───── Task input

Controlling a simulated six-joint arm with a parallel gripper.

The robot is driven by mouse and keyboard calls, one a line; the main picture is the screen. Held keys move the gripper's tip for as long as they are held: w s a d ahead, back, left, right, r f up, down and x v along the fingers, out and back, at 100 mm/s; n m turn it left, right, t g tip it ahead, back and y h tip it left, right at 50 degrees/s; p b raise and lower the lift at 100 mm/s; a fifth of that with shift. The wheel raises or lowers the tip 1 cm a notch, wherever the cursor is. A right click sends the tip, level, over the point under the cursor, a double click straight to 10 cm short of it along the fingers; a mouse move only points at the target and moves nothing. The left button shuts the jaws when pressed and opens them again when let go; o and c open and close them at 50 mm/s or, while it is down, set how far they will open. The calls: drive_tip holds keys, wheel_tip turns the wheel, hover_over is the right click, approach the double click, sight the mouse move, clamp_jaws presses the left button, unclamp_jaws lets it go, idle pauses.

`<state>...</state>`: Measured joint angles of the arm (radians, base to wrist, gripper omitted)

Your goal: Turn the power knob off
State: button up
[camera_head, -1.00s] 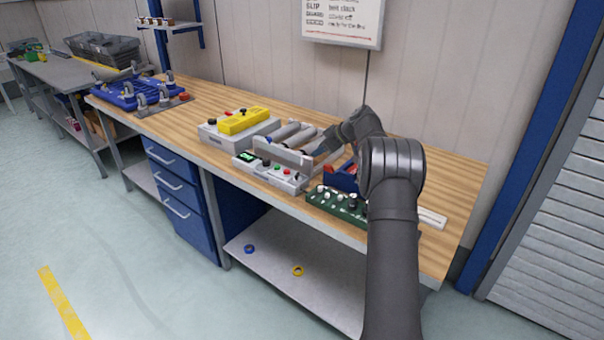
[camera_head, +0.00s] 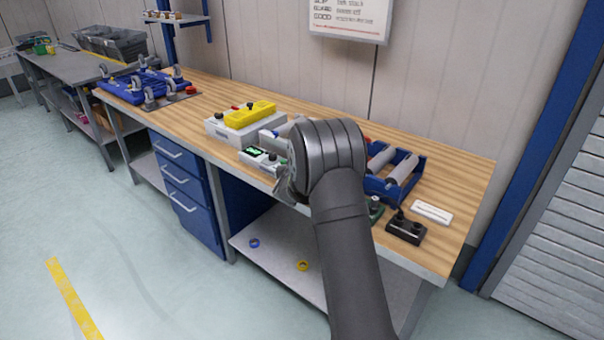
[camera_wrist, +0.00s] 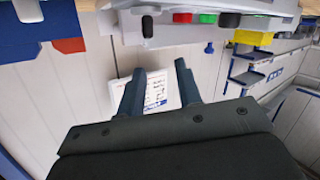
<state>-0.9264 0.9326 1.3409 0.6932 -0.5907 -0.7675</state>
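The grey control panel (camera_head: 257,156) with a green display sits at the bench's front edge in the head view. My arm covers its right part. In the wrist view, which looks upside down, its front runs along the top with a red button (camera_wrist: 182,18), a green button (camera_wrist: 207,18) and a black knob (camera_wrist: 229,20). Another black knob (camera_wrist: 147,27) sits left of the red button. I cannot tell which one is the power knob. My gripper (camera_wrist: 159,68) is open, its two dark fingers apart with nothing between them. The fingertips are apart from the knobs.
A yellow box (camera_head: 249,115) on a grey unit stands left of the panel. A blue tray with grey rollers (camera_head: 405,168), a black box (camera_head: 406,228) and a white strip (camera_head: 432,212) lie to the right. A blue rack (camera_head: 140,88) stands at the far left. The bench back is clear.

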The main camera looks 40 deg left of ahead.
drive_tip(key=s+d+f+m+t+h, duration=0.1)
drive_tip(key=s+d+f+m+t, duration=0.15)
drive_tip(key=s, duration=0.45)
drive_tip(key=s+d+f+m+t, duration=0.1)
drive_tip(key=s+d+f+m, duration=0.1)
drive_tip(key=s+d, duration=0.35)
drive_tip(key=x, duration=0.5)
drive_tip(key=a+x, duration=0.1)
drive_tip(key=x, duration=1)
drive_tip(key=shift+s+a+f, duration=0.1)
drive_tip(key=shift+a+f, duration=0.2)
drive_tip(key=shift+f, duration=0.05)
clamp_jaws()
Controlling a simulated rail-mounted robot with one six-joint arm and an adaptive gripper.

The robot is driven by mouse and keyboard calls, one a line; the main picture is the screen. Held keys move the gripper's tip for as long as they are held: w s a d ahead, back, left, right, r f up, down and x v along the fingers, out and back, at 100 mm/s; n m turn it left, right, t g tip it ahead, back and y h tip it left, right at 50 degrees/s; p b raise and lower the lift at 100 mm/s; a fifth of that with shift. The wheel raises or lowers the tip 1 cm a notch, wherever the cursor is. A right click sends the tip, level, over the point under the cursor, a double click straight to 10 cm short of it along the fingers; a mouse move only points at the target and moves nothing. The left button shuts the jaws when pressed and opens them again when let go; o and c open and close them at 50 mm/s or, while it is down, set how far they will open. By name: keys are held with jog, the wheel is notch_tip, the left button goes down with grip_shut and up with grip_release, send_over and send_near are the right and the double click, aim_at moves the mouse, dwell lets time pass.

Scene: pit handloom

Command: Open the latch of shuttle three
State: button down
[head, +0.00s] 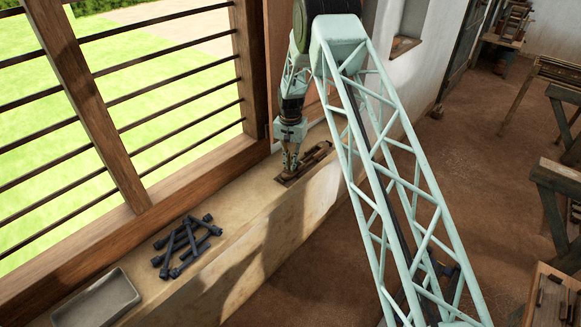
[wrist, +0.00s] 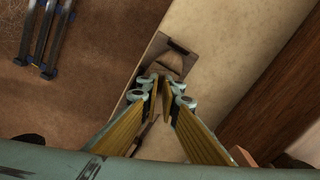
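A wooden shuttle block (head: 318,157) with dark slots lies on the pale ledge under the barred window, and its dark-ended far part (wrist: 176,58) shows in the wrist view. I cannot read a number on it. My gripper (head: 289,174) points down at the near end of this block. In the wrist view the two yellow-padded fingers (wrist: 160,84) converge over the wood, with a narrow gap between them. The fingertips hide the part beneath, so I cannot make out the latch or whether they touch or pinch it.
Several dark blue-grey bar-shaped pieces (head: 187,244) lie in a pile nearer on the ledge (head: 236,211), beside a grey tray (head: 97,300). Window bars and a wooden frame (head: 190,178) border the ledge. Wooden benches (head: 556,190) stand across the brown floor at right.

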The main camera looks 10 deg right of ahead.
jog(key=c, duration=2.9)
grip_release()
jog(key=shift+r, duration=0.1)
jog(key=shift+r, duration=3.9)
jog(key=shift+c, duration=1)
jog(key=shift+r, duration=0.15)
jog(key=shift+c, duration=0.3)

──────────

#### [Exercise requirements]
Quote only the lines running from the line with "State: button up" to the line with "Controlling a simulated rail-mounted", ends included, exactly as they appear and without the pictures.

#### [Exercise solution]
State: button up
[camera_head, -1.00s] 
[camera_head, +0.00s] 
[camera_wrist, +0.00s] 
<state>-0.9264 0.9326 1.3409 0.6932 -0.5907 -0.7675</state>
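The grey control panel (camera_head: 257,156) with a green display sits at the bench's front edge in the head view. My arm covers its right part. In the wrist view, which looks upside down, its front runs along the top with a red button (camera_wrist: 182,18), a green button (camera_wrist: 207,18) and a black knob (camera_wrist: 229,20). Another black knob (camera_wrist: 147,27) sits left of the red button. I cannot tell which one is the power knob. My gripper (camera_wrist: 159,68) is open, its two dark fingers apart with nothing between them. The fingertips are apart from the knobs.
A yellow box (camera_head: 249,115) on a grey unit stands left of the panel. A blue tray with grey rollers (camera_head: 405,168), a black box (camera_head: 406,228) and a white strip (camera_head: 432,212) lie to the right. A blue rack (camera_head: 140,88) stands at the far left. The bench back is clear.

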The main camera looks 40 deg left of ahead.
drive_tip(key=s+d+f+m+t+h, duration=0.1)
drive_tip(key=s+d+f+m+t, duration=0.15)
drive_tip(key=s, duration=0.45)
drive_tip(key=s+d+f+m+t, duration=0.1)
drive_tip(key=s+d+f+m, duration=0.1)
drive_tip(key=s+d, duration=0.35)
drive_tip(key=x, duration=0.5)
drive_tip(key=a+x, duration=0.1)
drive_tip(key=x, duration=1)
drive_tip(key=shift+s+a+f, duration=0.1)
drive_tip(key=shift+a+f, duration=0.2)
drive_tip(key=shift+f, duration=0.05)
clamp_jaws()
Controlling a simulated rail-mounted robot with one six-joint arm and an adaptive gripper.

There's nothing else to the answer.